The problem: In the records below, begin at the line containing "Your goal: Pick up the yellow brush" and end at the line containing "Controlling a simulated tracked"; quote every line in that span exactly, including both boundary lines, and no others.
-------- Task material --------
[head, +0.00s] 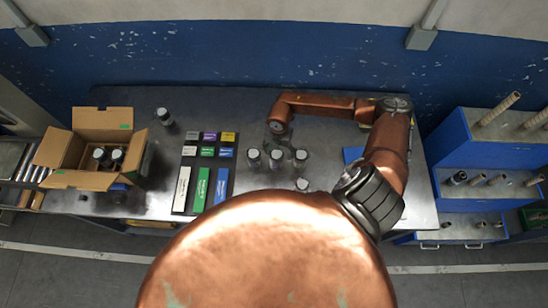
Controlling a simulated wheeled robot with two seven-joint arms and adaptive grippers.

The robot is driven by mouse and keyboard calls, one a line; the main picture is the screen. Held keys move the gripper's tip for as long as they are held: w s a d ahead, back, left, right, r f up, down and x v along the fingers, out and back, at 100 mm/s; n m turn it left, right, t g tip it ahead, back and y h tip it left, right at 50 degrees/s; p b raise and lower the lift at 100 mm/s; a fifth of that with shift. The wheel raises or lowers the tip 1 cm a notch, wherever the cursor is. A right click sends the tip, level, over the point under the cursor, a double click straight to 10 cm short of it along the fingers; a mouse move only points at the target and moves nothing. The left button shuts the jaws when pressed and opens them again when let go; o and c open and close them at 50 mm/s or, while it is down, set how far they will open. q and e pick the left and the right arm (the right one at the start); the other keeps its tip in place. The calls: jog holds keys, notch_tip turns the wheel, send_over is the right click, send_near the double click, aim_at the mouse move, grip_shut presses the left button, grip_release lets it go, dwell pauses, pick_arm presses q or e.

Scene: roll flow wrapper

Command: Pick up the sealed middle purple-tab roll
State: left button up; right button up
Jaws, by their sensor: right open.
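Several dark rolls with pale tops stand on the grey table (330,112). The middle roll (276,160) stands between a left roll (253,159) and a right roll (300,159). No purple tab can be made out on them at this size. A purple block (209,136) sits in the top row of a dark board, between a grey and a yellow block. My right gripper (276,142) is open, pointing down just behind and above the middle roll; its fingers are small and hard to separate from the dark table. My left gripper is not in view.
An open cardboard box (64,152) at the left holds dark rolls. A single roll (165,117) stands behind the board (180,203). Another roll (302,184) stands in front of the row. A blue shelf (485,135) is at the right. The table's back middle is clear.

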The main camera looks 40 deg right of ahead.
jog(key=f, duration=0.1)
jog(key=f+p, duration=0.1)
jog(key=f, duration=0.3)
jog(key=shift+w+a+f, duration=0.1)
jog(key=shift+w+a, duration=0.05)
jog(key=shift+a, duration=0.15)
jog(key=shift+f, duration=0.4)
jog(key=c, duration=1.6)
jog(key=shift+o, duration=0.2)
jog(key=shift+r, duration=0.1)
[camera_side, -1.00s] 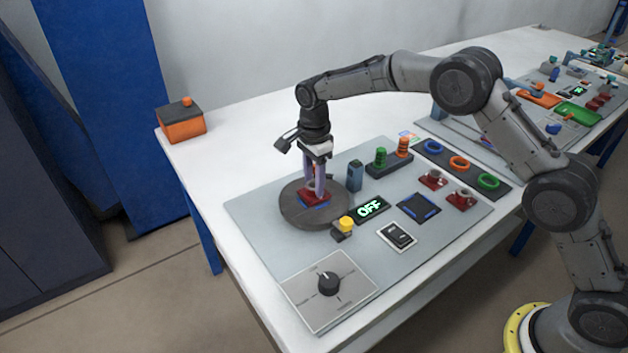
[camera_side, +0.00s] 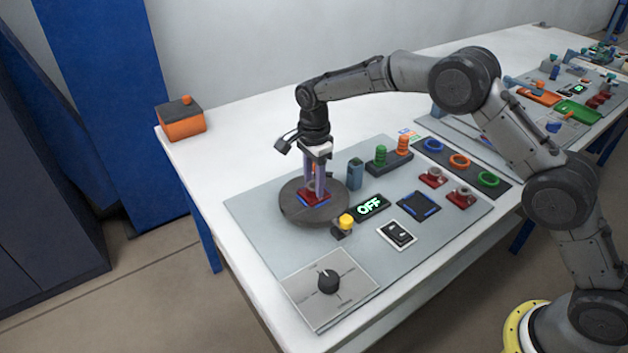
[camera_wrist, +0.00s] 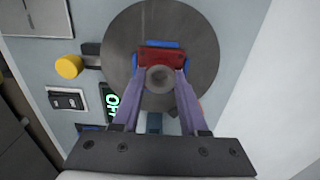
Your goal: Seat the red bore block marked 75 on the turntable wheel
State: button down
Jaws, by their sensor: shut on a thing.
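A red bore block (camera_side: 314,197) is at the dark grey turntable wheel (camera_side: 292,213), over a blue-edged seat on the wheel. The wrist view shows the red block (camera_wrist: 150,54) with its round grey bore, and blue edging (camera_wrist: 162,44) behind it, on the wheel (camera_wrist: 205,50). No marking on the block can be read. My gripper (camera_side: 315,192) points straight down and its purple fingers are shut on the block; the fingertips also show in the wrist view (camera_wrist: 161,76). I cannot tell whether the block touches the seat fully, as its underside is hidden.
Beside the wheel are a yellow button (camera_side: 346,221), an OFF display (camera_side: 371,206), a blue-grey block (camera_side: 355,174) and a rocker switch (camera_side: 397,235). Two more red blocks (camera_side: 433,178) stand to the right. A rotary knob (camera_side: 328,281) is in front.

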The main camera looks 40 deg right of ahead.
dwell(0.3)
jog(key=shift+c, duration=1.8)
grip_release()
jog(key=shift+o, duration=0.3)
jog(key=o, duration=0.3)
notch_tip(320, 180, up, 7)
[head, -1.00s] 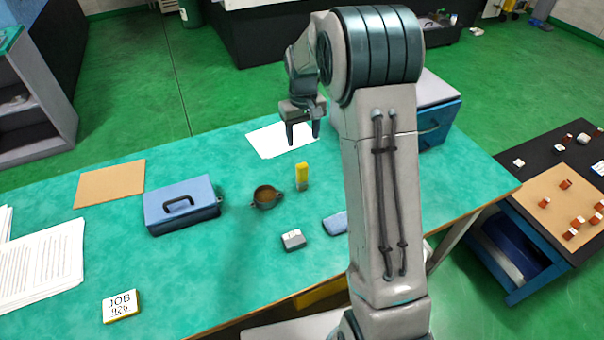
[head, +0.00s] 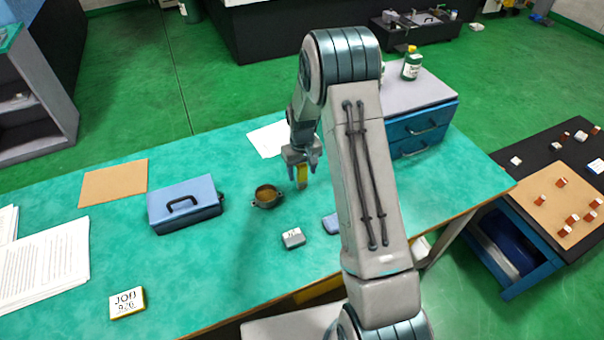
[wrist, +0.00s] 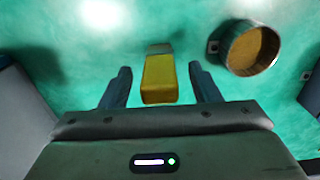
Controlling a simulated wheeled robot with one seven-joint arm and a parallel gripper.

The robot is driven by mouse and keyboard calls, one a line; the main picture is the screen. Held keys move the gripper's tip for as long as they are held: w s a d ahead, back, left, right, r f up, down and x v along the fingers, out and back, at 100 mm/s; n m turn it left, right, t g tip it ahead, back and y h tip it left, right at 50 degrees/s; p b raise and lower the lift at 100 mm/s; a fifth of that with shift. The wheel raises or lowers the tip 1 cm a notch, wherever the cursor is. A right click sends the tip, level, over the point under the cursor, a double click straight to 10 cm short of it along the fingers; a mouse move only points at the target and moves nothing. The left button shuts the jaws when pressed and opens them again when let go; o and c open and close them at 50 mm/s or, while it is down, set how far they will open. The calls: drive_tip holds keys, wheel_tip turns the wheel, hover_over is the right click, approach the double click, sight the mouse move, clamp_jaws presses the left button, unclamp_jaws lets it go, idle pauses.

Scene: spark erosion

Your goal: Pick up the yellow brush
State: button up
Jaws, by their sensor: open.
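The yellow brush (head: 301,176) stands on the green table, to the right of the small round pot, and is partly hidden by my gripper in the head view. In the wrist view the brush (wrist: 159,80) shows a yellow body with a grey far end. My gripper (head: 302,167) is above the brush, pointing down. In the wrist view my gripper (wrist: 160,88) is open, with one finger on each side of the brush and a visible gap on both sides. Whether the fingers reach down to its height is hard to tell.
The round pot (head: 268,203) with brown contents is close to the brush; it also shows in the wrist view (wrist: 228,52). A blue box (head: 184,222) with a handle, a small grey block (head: 293,237) and a blue drawer cabinet (head: 400,104) stand around. Green table is clear between them.

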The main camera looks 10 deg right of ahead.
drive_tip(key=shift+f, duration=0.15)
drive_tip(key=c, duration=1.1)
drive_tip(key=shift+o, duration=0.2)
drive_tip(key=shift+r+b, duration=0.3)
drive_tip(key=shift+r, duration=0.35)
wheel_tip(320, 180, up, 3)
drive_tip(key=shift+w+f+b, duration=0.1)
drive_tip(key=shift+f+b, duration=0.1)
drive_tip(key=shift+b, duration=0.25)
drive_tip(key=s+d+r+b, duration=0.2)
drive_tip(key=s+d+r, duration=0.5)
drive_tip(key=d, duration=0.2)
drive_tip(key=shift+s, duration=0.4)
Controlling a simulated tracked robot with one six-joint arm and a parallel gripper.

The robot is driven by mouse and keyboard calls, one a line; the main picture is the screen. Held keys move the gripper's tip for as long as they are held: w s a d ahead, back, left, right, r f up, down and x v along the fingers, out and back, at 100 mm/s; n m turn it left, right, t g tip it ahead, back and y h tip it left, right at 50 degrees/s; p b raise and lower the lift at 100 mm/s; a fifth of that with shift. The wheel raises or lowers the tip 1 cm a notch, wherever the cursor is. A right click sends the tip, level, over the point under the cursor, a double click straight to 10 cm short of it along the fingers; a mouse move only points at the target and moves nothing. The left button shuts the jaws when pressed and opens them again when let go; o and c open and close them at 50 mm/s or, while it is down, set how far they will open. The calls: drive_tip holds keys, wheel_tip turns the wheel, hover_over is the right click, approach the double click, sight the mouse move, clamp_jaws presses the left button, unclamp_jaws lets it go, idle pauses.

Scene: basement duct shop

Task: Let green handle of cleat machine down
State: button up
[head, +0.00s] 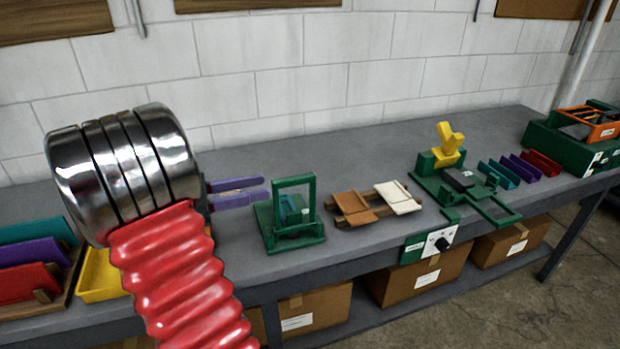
--------
Problem solution:
Your goal: Pick up the yellow brush
State: button up
Jaws, by their sensor: open.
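The yellow brush (head: 301,176) stands on the green table, to the right of the small round pot, and is partly hidden by my gripper in the head view. In the wrist view the brush (wrist: 159,80) shows a yellow body with a grey far end. My gripper (head: 302,167) is above the brush, pointing down. In the wrist view my gripper (wrist: 160,88) is open, with one finger on each side of the brush and a visible gap on both sides. Whether the fingers reach down to its height is hard to tell.
The round pot (head: 268,203) with brown contents is close to the brush; it also shows in the wrist view (wrist: 228,52). A blue box (head: 184,222) with a handle, a small grey block (head: 293,237) and a blue drawer cabinet (head: 400,104) stand around. Green table is clear between them.

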The main camera looks 10 deg right of ahead.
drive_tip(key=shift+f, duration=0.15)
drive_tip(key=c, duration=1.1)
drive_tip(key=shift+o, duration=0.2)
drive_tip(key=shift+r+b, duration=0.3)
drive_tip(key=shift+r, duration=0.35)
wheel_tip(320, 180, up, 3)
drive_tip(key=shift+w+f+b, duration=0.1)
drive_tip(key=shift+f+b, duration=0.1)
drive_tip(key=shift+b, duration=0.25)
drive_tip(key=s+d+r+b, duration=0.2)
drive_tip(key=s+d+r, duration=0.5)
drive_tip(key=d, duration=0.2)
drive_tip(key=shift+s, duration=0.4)
Controlling a simulated tracked robot with one six-joint arm and a parallel gripper.

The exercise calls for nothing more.